Pellegrini expressed “great concern” about Szávay’s activity in Slovakia, labelling Jobbik “a party with marginal, extremist agenda of hatred, radicalism, revisionism” and “there is no place for such things in Slovakia”.

Jobbik was the only Hungarian party that extended its campaign before the 2014 elections to Slovakia, when its candidate visited Dunajska Streda. Jobbik was founded in 2003 and in 2014 received more than 20 percent of the vote. It is openly anti-Semitic, anti-Roma, and anti-EU. It draws from historical revisionism. It has repeatedly called for abolishing the Trianon Treaty and the Beneš decrees, and return to the Great Hungary from 1918.

When Jobbik made it to the European Parliament in 2009, one of its MEPs chose to wear the uniform of the Hungarian Guards, banned in Hungary, for the first session.

Szávay therefore has not received much endorsement among Slovak politicians, including the parties representing the Hungarian minority, Most-Hid and the Party of Hungarian Community (SMK), which has always nourished good relations with Hungary, particularly the ruling party Fidesz. Both parties have condemned Szávay’s step.

“By doing this Jobbik dabbles into the election campaign of SMK, who are forced to react to this event and have to make a hard decision of either distancing themselves from Jobbik and alienating their more radical supporters or fail to do that and lose votes in the center of the electorate,” Ravasz said and added that at the moment SMK seems to be doing the latter.

SMK is currently out of the parliament and hopes to make a return in the upcoming spring 2016 elections.

Hungarian politics spill over

Observers agree that the activity of Jobbik in Slovakia should be perceived in the context of internal political situation in Hungary, particularly the competition between the radical Jobbik and the ruling Fidesz.

“Jobbik is facing a significant challenge from Fidesz, who are capitalizing on the refugee wave and carving away at Jobbik’s support,” Ravasz told The Slovak Spectator.

An opposition party can hardly address the problems with refugees, which makes it hard for Jobbik to match up to the ruling Fidesz on this topic, Ravasz noted. That’s why they are looking for other issues to strengthen their standing with their core supporters. Hungarian minorities in Central Europe is one such issue.

“That being said Szávay has had a long running interest in the Hungarian community in Slovakia so his appearance here is not totally out of the blue,” Ravasz said.
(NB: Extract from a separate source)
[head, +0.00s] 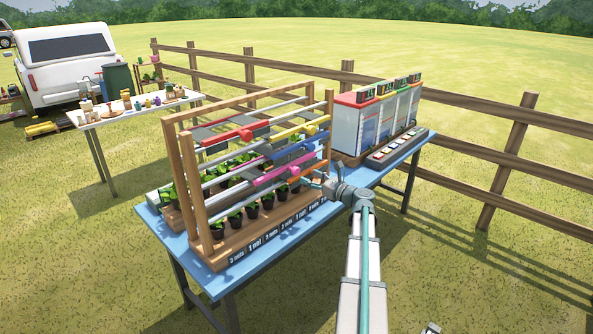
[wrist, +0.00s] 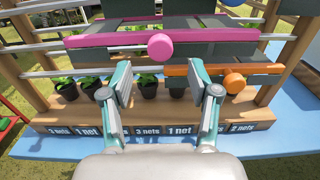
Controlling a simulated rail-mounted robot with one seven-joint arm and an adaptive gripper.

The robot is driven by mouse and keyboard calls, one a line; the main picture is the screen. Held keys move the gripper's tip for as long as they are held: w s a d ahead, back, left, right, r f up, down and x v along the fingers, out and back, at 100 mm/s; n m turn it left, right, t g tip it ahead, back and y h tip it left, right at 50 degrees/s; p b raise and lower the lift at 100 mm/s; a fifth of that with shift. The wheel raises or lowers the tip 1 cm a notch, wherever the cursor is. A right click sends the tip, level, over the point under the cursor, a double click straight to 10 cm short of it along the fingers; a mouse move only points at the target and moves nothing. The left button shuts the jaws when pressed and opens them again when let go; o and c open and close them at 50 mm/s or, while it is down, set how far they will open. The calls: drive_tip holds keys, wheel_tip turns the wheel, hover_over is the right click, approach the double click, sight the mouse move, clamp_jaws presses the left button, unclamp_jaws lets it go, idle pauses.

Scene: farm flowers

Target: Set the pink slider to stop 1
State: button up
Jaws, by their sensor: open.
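The pink slider (wrist: 110,40) is a long bar with a round pink knob (wrist: 160,46) on a rail of the wooden frame. In the head view the pink slider (head: 277,175) sits low on the rack, toward its right half. My gripper (wrist: 160,80) is open and empty, its two fingers spread below the knob in the wrist view and apart from it. In the head view my gripper (head: 322,183) is at the rack's front right. No stop numbers for the pink rail are legible.
An orange slider (wrist: 220,69) with its knob lies just behind the right finger. Potted plants (wrist: 67,88) stand below; net labels (wrist: 180,130) line the base. Red (head: 235,137), yellow (head: 305,128) and blue (head: 300,150) sliders sit above. White boxes (head: 375,120) stand right.

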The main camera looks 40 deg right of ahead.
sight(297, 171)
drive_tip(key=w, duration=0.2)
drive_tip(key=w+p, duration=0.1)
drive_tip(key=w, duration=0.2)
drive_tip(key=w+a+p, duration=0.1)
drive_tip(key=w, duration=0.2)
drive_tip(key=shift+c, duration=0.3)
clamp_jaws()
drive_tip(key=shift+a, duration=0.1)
In that context, opening a Jobbik office in Slovakia is legitimate “as a means of trying to influence Slovak politics, gathering voters in Hungary and boosting Jobbik’s networks in Slovakia”.

“It’s primarily a political project benefitting Jobbik, and not the Hungarians in Slovakia,” Ravasz said.
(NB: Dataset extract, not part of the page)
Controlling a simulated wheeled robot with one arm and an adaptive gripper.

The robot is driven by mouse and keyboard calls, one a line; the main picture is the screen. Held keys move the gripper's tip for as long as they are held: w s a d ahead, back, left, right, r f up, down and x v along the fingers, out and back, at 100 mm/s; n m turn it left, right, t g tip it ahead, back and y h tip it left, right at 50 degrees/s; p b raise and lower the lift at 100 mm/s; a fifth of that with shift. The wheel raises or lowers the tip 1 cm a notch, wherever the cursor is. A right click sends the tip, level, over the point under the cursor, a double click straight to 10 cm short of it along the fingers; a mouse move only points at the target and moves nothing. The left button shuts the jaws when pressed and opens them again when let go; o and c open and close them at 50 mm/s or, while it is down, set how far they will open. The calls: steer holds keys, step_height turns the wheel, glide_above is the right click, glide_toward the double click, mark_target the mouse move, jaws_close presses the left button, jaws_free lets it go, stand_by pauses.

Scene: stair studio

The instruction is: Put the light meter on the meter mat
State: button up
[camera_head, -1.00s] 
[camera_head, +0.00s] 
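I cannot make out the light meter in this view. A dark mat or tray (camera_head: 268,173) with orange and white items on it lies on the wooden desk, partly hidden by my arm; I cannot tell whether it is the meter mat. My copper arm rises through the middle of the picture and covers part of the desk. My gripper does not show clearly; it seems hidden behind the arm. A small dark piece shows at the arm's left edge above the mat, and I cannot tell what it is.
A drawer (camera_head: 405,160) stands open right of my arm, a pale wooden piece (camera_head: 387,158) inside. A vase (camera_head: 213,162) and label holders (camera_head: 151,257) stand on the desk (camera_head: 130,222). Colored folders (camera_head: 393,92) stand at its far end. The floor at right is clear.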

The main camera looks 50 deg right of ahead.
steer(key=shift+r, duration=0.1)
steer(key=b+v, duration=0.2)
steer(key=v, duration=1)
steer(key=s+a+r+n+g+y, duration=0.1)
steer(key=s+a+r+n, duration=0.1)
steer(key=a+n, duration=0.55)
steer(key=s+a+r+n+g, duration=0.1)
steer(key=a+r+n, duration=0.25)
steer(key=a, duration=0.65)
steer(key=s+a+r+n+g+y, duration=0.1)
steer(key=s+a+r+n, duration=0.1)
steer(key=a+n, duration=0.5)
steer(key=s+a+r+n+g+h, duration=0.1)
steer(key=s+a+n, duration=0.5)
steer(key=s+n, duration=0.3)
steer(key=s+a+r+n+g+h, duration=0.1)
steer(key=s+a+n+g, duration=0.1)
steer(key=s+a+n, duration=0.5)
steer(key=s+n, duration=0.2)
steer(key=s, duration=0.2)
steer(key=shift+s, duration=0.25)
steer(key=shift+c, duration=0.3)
On the other hand, Jobbik will soon be the only party that can threaten the position of Fidesz, according to Marušiak. That is the reason why it is softening some of its extremist positions.

“At the same time, it might try to gain the nationalist-oriented part of Orbán’s electorate, that might blame Orbán for changing his nationalist rhetoric in order to preserve good relations with Central European neighbours,” Marušiak said.

Neighbourly relations

“This activity is a clear provocation in the time when our mutual relations with Hungary are on the best level in many years,” Pellegrini said. He also emphasised that the government is ready to carry on constructive dialogue with its Hungarian counterpart “and won’t let such individual expressions of extremism distort it”.
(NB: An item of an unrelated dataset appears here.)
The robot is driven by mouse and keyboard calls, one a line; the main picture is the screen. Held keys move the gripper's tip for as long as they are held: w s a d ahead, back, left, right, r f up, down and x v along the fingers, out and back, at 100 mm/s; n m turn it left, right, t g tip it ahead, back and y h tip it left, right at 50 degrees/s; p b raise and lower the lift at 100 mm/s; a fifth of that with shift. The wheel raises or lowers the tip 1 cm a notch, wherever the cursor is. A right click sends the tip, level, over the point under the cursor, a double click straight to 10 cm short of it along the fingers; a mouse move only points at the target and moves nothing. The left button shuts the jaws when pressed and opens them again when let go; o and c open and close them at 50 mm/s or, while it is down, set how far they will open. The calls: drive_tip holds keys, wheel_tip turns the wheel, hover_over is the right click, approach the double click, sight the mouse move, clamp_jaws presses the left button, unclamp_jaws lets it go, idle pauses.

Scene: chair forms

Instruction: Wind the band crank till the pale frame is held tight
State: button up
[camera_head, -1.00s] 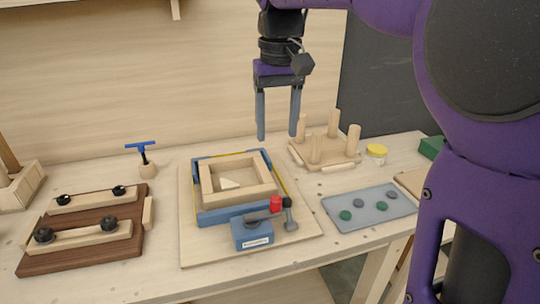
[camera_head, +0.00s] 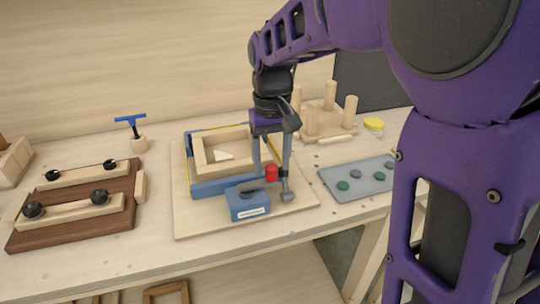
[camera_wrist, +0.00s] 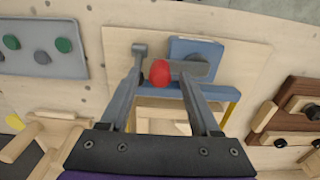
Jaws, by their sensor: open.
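The pale frame (camera_head: 204,153) lies on a board (camera_head: 185,205) inside blue corner pieces and a yellow band. A blue crank box (camera_head: 247,204) with a white label stands at the frame's near side. Its grey crank arm carries a red knob (camera_head: 271,173). My gripper (camera_head: 271,174) is open and points down at the knob. In the wrist view the red knob (camera_wrist: 160,73) shows between my two spread fingers (camera_wrist: 158,88), nearer the left one. I cannot tell whether a finger touches it. My arm and fingers hide the frame's right side in the head view.
A dark clamp board (camera_head: 75,225) with black knobs lies at left, with a blue-handled tool (camera_head: 131,122) behind it. A grey tray (camera_head: 350,186) with several discs lies right of the crank.

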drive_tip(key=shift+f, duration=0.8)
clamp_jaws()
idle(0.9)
Slovakia’s Foreign Minister Miroslav Lajčák spoke on the phone with his Hungarian counterpart Péter Szijjártó and they assured each other that the cooperation of the two countries won’t be affected. Szijjártó said that Szávay was definitely motivated by partisan rather than national interests, the Sme daily reported.

It is true that the relations between Slovakia and Hungary are currently much better than in the times of the first government of Robert Fico in 2006-2010. For instance, in 2009, the amendment to the State Language Act was passed that introduced fines of up to €5,000 for the use of incorrect Slovak. Mutual relations suffered another serious blow on August 21, 2009 when the then-president of Hungary, László Sólyom, was prevented from paying an unofficial visit to the Slovak town of Komárno where he was invited by the local authorities to help unveil a statue of Hungarian King Stephen I.

Read also: Hungarian president denied entry to Slovakia Read more 

Marušiak attributes the currently good relations to Slovakia’s interest for a good position in the EU. Orbán, on the other hand, needs cooperation with Central European neighbours to compensate for the worsening relations with the West.

The relations are good despite the fact that neither of the two partners have made decisive steps for instance in the discussion about the history of mutual relations between Slovakia and Hungary, Marušiak noted.

“In this case obviously confrontation remains a potential tool to mobilise voters,” Marušiak said.

Slovak-Hungarian relations are not on the agenda of the election campaign, but this might change in the coming months. The so-called Hungarian card has appeared on the table in some previous elections, notably in the 2009 presidential election, and then in the 2010 parliamentary election, where one of the leading topics was the Hungarian law on dual citizenship that was passed shortly before by the freshly elected Orbán government.

“At the moment, the feeling of threat is ventilated primarily on the issue of migrants,” Marušiak said.